#### [Exercise]
Retype each line of the listing below, from the first through the one holding "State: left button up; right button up", with no other lines.

start

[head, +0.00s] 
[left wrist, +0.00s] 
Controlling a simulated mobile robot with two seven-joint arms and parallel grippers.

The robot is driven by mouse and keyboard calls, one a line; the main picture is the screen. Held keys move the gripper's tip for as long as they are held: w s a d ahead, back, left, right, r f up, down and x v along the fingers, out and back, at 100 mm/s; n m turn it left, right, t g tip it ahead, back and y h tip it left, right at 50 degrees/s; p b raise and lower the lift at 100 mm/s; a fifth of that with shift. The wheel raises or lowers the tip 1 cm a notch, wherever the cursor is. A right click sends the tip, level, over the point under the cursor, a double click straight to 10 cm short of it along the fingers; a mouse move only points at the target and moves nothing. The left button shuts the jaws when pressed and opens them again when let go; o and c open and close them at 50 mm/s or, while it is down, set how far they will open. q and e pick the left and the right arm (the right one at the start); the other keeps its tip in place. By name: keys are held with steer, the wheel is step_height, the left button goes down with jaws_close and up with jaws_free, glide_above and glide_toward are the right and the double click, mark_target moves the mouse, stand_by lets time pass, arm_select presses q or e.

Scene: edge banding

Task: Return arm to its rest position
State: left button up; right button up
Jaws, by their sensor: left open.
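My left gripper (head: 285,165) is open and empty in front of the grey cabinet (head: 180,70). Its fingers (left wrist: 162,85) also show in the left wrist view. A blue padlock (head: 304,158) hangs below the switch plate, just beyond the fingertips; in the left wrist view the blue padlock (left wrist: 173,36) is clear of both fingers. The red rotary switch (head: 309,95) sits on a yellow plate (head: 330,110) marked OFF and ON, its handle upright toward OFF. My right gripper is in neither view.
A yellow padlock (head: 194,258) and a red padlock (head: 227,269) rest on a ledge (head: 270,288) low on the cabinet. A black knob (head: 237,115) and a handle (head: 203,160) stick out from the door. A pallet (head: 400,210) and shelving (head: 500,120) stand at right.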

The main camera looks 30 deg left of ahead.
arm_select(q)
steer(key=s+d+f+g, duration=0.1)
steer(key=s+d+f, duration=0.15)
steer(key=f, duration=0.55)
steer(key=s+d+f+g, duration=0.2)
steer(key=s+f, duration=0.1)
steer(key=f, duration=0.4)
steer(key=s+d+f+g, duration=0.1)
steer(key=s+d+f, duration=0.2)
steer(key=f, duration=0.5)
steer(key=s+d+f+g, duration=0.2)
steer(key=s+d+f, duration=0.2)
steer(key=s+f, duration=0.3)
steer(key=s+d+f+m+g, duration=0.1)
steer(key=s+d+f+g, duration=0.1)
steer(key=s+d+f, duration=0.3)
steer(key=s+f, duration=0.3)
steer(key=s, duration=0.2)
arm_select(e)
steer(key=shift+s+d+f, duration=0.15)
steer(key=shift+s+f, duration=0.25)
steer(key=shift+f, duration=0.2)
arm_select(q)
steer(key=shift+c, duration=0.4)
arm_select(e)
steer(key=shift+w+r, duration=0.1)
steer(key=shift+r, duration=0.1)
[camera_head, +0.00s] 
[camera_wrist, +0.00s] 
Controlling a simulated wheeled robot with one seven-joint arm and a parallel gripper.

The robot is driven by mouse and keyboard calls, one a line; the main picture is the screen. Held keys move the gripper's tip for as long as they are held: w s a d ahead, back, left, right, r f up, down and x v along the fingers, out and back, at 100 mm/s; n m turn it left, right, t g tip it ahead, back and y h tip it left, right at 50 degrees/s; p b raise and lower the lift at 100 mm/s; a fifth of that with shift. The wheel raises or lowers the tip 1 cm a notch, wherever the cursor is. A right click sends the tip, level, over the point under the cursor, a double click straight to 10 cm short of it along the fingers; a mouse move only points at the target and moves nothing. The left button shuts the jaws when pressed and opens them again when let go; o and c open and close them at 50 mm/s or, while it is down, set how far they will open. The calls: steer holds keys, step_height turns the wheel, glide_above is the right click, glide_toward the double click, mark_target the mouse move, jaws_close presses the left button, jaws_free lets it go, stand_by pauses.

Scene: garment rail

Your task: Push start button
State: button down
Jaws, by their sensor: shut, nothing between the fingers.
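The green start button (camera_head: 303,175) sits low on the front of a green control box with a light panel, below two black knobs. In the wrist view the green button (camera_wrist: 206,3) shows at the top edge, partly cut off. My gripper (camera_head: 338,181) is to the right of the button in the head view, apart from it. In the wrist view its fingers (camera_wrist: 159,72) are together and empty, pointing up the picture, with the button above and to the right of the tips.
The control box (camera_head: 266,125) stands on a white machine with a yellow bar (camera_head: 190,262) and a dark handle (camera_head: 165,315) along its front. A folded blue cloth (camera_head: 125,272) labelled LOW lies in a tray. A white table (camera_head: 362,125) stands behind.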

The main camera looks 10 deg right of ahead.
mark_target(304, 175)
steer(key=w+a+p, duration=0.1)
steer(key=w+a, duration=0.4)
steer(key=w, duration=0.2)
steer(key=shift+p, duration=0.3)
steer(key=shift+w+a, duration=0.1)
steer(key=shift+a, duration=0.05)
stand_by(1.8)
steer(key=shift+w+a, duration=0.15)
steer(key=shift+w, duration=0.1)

end

#### [Expected answer]
[head, +0.00s] 
[left wrist, +0.00s] 
Controlling a simulated mobile robot with two seven-joint arms and parallel grippers.

The robot is driven by mouse and keyboard calls, one a line; the main picture is the screen. Held keys move the gripper's tip for as long as they are held: w s a d ahead, back, left, right, r f up, down and x v along the fingers, out and back, at 100 mm/s; n m turn it left, right, t g tip it ahead, back and y h tip it left, right at 50 degrees/s; p b raise and lower the lift at 100 mm/s; a fifth of that with shift. The wheel raises or lowers the tip 1 cm a notch, wherever the cursor is. A right click sends the tip, level, over the point under the cursor, a double click straight to 10 cm short of it along the fingers; a mouse move only points at the target and moves nothing. The left button shuts the jaws when pressed and opens them again when let go; o and c open and close them at 50 mm/s or, while it is down, set how far they will open. q and e pick the left and the right arm (the right one at the start); the other keeps its tip in place. By name: keys are held with steer, the wheel is step_height, the left button goes down with jaws_close and up with jaws_free, glide_above and glide_toward are the right and the double click, mark_target moves the mouse, stand_by lets time pass, arm_select presses q or e.

Scene: edge banding

Task: Return arm to its rest position
State: left button up; right button up

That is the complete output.